## Begin
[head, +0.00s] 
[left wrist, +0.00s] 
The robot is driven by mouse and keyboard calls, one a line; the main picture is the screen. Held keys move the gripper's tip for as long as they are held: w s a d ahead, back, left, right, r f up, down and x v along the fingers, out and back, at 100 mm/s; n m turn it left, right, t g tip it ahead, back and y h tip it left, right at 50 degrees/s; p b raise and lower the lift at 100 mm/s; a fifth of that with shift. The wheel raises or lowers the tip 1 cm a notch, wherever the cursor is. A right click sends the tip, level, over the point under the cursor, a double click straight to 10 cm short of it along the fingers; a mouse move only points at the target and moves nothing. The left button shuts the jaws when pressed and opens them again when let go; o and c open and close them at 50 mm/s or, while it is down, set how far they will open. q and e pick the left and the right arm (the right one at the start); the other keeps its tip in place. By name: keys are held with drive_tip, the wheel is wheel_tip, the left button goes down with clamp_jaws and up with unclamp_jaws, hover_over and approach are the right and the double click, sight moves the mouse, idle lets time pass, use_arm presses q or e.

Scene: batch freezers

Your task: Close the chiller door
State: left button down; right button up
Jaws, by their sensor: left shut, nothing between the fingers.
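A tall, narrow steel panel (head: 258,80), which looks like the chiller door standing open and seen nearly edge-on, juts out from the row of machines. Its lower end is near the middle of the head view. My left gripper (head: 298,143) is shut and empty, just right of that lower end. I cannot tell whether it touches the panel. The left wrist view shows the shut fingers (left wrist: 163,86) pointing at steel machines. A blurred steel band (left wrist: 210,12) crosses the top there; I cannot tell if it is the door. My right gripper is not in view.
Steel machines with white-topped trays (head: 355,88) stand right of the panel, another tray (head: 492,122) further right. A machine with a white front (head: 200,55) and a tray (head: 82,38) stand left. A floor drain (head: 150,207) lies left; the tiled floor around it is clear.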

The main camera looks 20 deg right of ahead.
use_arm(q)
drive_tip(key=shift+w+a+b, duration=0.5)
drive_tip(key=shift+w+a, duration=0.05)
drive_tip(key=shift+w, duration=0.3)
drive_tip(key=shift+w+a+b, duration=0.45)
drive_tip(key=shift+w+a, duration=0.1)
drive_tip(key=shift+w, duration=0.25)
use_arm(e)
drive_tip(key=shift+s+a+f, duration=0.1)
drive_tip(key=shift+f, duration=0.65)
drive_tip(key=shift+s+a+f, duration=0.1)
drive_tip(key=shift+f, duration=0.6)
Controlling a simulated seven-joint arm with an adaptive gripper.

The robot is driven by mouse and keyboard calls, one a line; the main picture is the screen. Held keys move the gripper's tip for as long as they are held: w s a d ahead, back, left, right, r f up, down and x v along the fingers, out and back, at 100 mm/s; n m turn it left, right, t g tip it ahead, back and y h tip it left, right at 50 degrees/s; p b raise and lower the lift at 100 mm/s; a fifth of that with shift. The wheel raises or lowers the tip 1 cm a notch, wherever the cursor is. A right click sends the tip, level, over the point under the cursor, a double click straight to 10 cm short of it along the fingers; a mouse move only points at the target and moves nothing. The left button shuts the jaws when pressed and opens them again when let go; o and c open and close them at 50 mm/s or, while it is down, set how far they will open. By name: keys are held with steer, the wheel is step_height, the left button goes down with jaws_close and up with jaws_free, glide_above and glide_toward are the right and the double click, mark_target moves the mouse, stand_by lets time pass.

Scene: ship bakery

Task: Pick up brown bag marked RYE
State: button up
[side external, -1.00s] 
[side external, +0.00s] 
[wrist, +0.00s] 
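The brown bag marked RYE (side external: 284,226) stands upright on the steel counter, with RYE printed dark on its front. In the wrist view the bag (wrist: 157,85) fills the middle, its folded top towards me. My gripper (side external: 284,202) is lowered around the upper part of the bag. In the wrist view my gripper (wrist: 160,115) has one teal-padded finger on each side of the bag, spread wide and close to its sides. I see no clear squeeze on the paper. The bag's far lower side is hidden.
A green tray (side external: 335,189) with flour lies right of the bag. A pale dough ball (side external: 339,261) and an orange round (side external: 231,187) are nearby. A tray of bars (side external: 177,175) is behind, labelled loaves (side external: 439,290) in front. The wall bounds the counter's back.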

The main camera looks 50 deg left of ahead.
## End
**TASK DESCRIPTION:** Extract all of the data above and output it character for character.

**OUTPUT OF THE EXERCISE:**
[head, +0.00s] 
[left wrist, +0.00s] 
The robot is driven by mouse and keyboard calls, one a line; the main picture is the screen. Held keys move the gripper's tip for as long as they are held: w s a d ahead, back, left, right, r f up, down and x v along the fingers, out and back, at 100 mm/s; n m turn it left, right, t g tip it ahead, back and y h tip it left, right at 50 degrees/s; p b raise and lower the lift at 100 mm/s; a fifth of that with shift. The wheel raises or lowers the tip 1 cm a notch, wherever the cursor is. A right click sends the tip, level, over the point under the cursor, a double click straight to 10 cm short of it along the fingers; a mouse move only points at the target and moves nothing. The left button shuts the jaws when pressed and opens them again when let go; o and c open and close them at 50 mm/s or, while it is down, set how far they will open. q and e pick the left and the right arm (the right one at the start); the other keeps its tip in place. By name: keys are held with drive_tip, the wheel is wheel_tip, the left button goes down with clamp_jaws and up with unclamp_jaws, hover_over and approach are the right and the double click, sight moves the mouse, idle lets time pass, use_arm presses q or e.

Scene: batch freezers

Your task: Close the chiller door
State: left button down; right button up
Jaws, by their sensor: left shut, nothing between the fingers.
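A tall, narrow steel panel (head: 258,80), which looks like the chiller door standing open and seen nearly edge-on, juts out from the row of machines. Its lower end is near the middle of the head view. My left gripper (head: 298,143) is shut and empty, just right of that lower end. I cannot tell whether it touches the panel. The left wrist view shows the shut fingers (left wrist: 163,86) pointing at steel machines. A blurred steel band (left wrist: 210,12) crosses the top there; I cannot tell if it is the door. My right gripper is not in view.
Steel machines with white-topped trays (head: 355,88) stand right of the panel, another tray (head: 492,122) further right. A machine with a white front (head: 200,55) and a tray (head: 82,38) stand left. A floor drain (head: 150,207) lies left; the tiled floor around it is clear.

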The main camera looks 20 deg right of ahead.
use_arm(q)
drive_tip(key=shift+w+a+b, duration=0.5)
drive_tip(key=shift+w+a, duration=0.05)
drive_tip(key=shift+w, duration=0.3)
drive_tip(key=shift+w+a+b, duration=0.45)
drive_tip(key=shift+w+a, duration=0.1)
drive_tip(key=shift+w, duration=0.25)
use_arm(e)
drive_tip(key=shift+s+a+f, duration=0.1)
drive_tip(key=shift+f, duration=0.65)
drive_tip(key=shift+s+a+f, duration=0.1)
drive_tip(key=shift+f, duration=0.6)
Controlling a simulated seven-joint arm with an adaptive gripper.

The robot is driven by mouse and keyboard calls, one a line; the main picture is the screen. Held keys move the gripper's tip for as long as they are held: w s a d ahead, back, left, right, r f up, down and x v along the fingers, out and back, at 100 mm/s; n m turn it left, right, t g tip it ahead, back and y h tip it left, right at 50 degrees/s; p b raise and lower the lift at 100 mm/s; a fifth of that with shift. The wheel raises or lowers the tip 1 cm a notch, wherever the cursor is. A right click sends the tip, level, over the point under the cursor, a double click straight to 10 cm short of it along the fingers; a mouse move only points at the target and moves nothing. The left button shuts the jaws when pressed and opens them again when let go; o and c open and close them at 50 mm/s or, while it is down, set how far they will open. By name: keys are held with steer, the wheel is step_height, the left button goes down with jaws_close and up with jaws_free, glide_above and glide_toward are the right and the double click, mark_target moves the mouse, stand_by lets time pass.

Scene: ship bakery

Task: Pick up brown bag marked RYE
State: button up
[side external, -1.00s] 
[side external, +0.00s] 
[wrist, +0.00s] 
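The brown bag marked RYE (side external: 284,226) stands upright on the steel counter, with RYE printed dark on its front. In the wrist view the bag (wrist: 157,85) fills the middle, its folded top towards me. My gripper (side external: 284,202) is lowered around the upper part of the bag. In the wrist view my gripper (wrist: 160,115) has one teal-padded finger on each side of the bag, spread wide and close to its sides. I see no clear squeeze on the paper. The bag's far lower side is hidden.
A green tray (side external: 335,189) with flour lies right of the bag. A pale dough ball (side external: 339,261) and an orange round (side external: 231,187) are nearby. A tray of bars (side external: 177,175) is behind, labelled loaves (side external: 439,290) in front. The wall bounds the counter's back.

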The main camera looks 50 deg left of ahead.

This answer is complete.